The latest album from the pianist and composer Michele Rosewoman, New Yor-Uba: 30 Years-A Musical Celebration of Cuba in America (Advance Dance Disques), uses the idea of Cuba to point at a more metaphysical meeting place-between sturdy traditions and forces for change, ancient pride and renewed struggles. Its 13-piece band weaves together avant-garde jazz and Afro-Cuban spiritual music, emerging with a honeyed but penetrating sound that is equal parts orchestration, improvisation and rhythmic lattice.
The record was long in the making. Rosewoman has led her large New Yor-Uba ensemble since 1983, but it had never recorded until last year. She financed the project with a Kickstarter campaign, and released the album in October on her own imprint. In the few months since, she has experienced a stronger sweep of critical acclaim than ever before. “I’m so happy people are beginning to really talk about her on a larger scale, because she’s been the same the entire time,” says the bassist Rufus Reid, who played in the earliest iteration of New Yor-Uba. “She’s been working her tail off with these big projects. She always thinks big.”
Rosewoman, 60, stands at a trim 5-foot-3, but New Yor-Uba feels capacious, wide enough to span oceans and centuries. The band varies depending on the circumstance but hovers at around a dozen musicians, about half of whom are American jazz musicians.
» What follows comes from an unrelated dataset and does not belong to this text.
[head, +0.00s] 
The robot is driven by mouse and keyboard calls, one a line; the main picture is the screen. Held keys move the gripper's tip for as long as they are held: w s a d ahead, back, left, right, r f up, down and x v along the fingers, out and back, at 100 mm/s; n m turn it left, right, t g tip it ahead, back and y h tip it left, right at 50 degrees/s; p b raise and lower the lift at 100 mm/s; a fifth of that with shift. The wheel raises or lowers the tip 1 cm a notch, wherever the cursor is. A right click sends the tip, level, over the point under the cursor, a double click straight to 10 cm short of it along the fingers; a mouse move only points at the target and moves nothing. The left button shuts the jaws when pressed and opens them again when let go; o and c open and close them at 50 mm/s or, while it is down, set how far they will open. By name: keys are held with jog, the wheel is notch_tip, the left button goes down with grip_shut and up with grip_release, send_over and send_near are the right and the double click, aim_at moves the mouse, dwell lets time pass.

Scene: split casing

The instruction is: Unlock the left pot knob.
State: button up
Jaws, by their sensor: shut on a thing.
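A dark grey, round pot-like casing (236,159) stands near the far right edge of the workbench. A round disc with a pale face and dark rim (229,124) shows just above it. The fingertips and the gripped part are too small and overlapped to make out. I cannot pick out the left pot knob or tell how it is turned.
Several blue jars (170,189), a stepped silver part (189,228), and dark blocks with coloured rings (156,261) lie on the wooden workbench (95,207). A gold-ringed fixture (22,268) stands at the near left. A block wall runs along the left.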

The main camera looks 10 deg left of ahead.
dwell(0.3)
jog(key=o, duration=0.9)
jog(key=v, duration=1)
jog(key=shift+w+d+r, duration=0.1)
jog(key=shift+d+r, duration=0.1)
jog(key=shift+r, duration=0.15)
Its frontline consists of three Cuban drummers who play the batá, or double-headed “talking drums,” which are the centerpiece of traditional Yoruba (yo-roo-BAH) ceremonies.
But equally important to the album’s effect are its melodies, hybrids of Yoruba folk song and Rosewoman’s Ellingtonian compositional sense, which rise in thick and quavering braids. They’re often sung in three-part harmony over a pedaling batá rhythm, sometimes ebbing into the avant-funk that has always held Rosewoman’s folkloric impulse in a kind of low, beautifying relief.
The week of New Yor-Uba: 30 Years‘ release, Rosewoman performed four sets over two nights at Jazz at Lincoln Center’s Dizzy’s Club Coca-Cola; it was the first time in her 35 years on the scene that she had been invited to perform at JALC, the Buckingham Palace of New York jazz.
A highlight of the second night came at the beginning of “Old Calabar,” which incorporates rattling rhythms from the Abakuá tradition, a close cousin of the Yoruba. Lead batá player Román Díaz blew and spat words of sanctified poetry, his inflection cresting from spoken to sung and back, syllables leaping from his mouth like a frog off a branch. The way those notes turned up at the ends, his cadence thrown out just ahead of the instrumental lines-to a jazz listener, it might have brought a Cuban Louis Armstrong to mind.
Díaz’s voice is burly and roughshod, but the sound of New Yor-Uba is more fluid than you typically expect Afro-Latin music to be, less about spikes and exclamations. It’s as polyrhythmic as any, but doesn’t jostle you much. When you listen to these tunes on the album, solos seem to disappear in and out of each other, and the songs, though striking, drift together in your memory.
The effect can be explained in a few ways. It’s partly due to the three-way conversation of batá that guides the proceedings. They call it the talking drum because its two opposing heads and skewed-hourglass shape give it a deep, bursting-and-echoing effect. It can sound like a Goliath-sized tabla, or as if its body were an elastic cavern. New Yor-Uba‘s three drummers-Román Díaz, Pedrito Martínez and Daniel Carbonell-convene a textural conversation, not a stampede.
Another explanation is in the way Rosewoman’s husky alto seeps across the album’s 14 tracks, sometimes singing lead but more often joining the coro. Feathered and poised, her voice seems to lay down a standard that guides the rest of the band. It is reflected most clearly in the five-piece horn section, which plays rigorous and quilt-like arrangements but almost always leaves a warm and reedy (not brassy) essence in your ear.
And there’s one more thing: the unshakable sweetness to the chordal structures underneath these arrangements. It descends straight from Rosewoman’s love for soul music, something I didn’t recognize until I was sitting across from her at a trendy Jamaican restaurant in Lower Manhattan. She was wriggling in her chair, throwing her shoulders backward and lunging forward, and more or less belting the lyrics to the Floaters’ 1977 hit “Float On.” “Take my hand, come with me, baby, to Loveland,” she sang, brow clamping down and hair whipping up. “I want you to float, float on.” These words would sound glorious over some of her New Yor-Uba chord changes.